Mrs. Jean Sietzema-Dickson. Trowel & Sword. March 1992
Preamble: How often do we stop and actually think about what we do in our worship services? Is attendance just a part of our weekly activities where we turn up, go through the same routine week after week and then go home again. Has it become a habit with which we have become comfortable but not really inspired? Do we have a sense of coming into the presence of Almighty God with thankfulness in our hearts for what He has done for us, and continues to do day after day? In this article Jean Sietsma-Dickson reflects on some of her own experiences in the worship service. To what extent are her experiences comparable to your own?

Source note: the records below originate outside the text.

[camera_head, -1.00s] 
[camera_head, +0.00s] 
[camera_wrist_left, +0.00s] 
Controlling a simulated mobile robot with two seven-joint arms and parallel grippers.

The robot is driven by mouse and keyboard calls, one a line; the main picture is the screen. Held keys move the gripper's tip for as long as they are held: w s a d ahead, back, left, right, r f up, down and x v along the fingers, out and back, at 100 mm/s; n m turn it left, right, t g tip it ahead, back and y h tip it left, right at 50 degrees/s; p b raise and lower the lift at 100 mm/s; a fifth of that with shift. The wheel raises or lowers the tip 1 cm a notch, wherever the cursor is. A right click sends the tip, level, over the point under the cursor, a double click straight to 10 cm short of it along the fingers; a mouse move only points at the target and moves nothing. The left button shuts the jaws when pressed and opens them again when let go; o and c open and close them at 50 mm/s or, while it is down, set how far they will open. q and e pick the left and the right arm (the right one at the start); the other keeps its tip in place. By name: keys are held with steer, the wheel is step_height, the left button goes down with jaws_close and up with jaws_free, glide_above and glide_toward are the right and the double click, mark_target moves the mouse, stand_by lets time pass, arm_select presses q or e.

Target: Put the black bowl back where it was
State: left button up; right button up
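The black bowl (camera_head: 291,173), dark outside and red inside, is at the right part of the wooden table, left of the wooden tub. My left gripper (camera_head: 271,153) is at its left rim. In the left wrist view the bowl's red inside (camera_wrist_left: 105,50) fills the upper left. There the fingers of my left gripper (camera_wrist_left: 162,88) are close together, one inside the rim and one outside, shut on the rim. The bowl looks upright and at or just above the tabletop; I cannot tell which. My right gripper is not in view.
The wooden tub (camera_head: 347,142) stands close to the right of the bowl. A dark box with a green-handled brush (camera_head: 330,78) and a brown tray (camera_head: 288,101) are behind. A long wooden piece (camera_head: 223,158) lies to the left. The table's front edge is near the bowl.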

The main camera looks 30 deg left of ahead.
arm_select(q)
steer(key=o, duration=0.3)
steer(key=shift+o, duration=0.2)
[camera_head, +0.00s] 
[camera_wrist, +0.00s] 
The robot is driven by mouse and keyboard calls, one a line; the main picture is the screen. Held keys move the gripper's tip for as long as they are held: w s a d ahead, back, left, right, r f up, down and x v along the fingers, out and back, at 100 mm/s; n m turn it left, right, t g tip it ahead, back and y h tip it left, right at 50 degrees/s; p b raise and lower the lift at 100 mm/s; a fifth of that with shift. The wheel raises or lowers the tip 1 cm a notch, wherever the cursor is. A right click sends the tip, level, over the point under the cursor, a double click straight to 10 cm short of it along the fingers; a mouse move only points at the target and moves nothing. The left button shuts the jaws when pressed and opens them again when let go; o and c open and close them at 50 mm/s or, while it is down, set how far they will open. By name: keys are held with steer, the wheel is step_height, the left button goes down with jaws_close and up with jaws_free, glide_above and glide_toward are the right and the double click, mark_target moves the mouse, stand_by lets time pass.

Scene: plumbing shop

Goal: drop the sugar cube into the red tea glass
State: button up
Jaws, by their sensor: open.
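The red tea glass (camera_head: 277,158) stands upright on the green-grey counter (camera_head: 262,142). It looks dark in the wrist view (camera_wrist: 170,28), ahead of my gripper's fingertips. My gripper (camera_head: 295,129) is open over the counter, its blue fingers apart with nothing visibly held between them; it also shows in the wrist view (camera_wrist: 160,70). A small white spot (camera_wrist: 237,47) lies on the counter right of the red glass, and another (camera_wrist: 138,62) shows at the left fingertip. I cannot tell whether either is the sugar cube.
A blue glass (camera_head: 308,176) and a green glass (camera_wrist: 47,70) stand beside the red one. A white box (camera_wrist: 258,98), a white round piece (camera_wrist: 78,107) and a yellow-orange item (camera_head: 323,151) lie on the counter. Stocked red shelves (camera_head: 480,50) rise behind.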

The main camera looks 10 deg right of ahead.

‘And A Little Child Shall Lead Them’
Scene1
Hands raised in the air, or clapping enthusiastically to the beat of the music, people crying in pain, people being prayed for. Was this a gathering of the Assemblies of God? No. Almost everybody there, belonged to one or another of the Reformed Churches of Australia. The setting was the Oasis (Mt.Evelyn, Victoria). I could hardly believe what I was experiencing! Was this the same denomination that I had joined almost thirty years ago where the most that people did in a church service was to sing lustily? They did not even know how to say ‘amen’ at the conclusion of a prayer. Here there were occasional interjections and a wholehearted ‘amen’ at the end.
***
Thirty years ago the Reformed Churches were small migrant groups who clung together fiercely. Church meetings could be rowdy affairs, as arguments reached their peak. A very different experience to the sedate Anglican meetings I had previously sat through. In some ways I found it exciting. But there were other ways in which I found Reformed worship unsatisfying.
For one thing there was no real quietness before the service started in which I could come into the presence of God and let my troubled, busy heart be stilled. People chattered all around me and, being a mimic, I gradually began to see the pre-service time as a chance to exchange greetings with my neighbour rather than take time out to prepare my heart, body and mind for worship of the Lord of heaven and earth.
Nowadays I have learned to seek that stillness elsewhere though I am still a (faithful) member of and worshipper in a Reformed church. To me, living in a world full of sound, quietness and stillness are essential ingredients of wholehearted worship.
In comparison Reformed worship generally is a busy business. The moment of silent prayer is rarely long enough to collect one’s wits, let alone focus one’s mind clearly on the majesty of the living God.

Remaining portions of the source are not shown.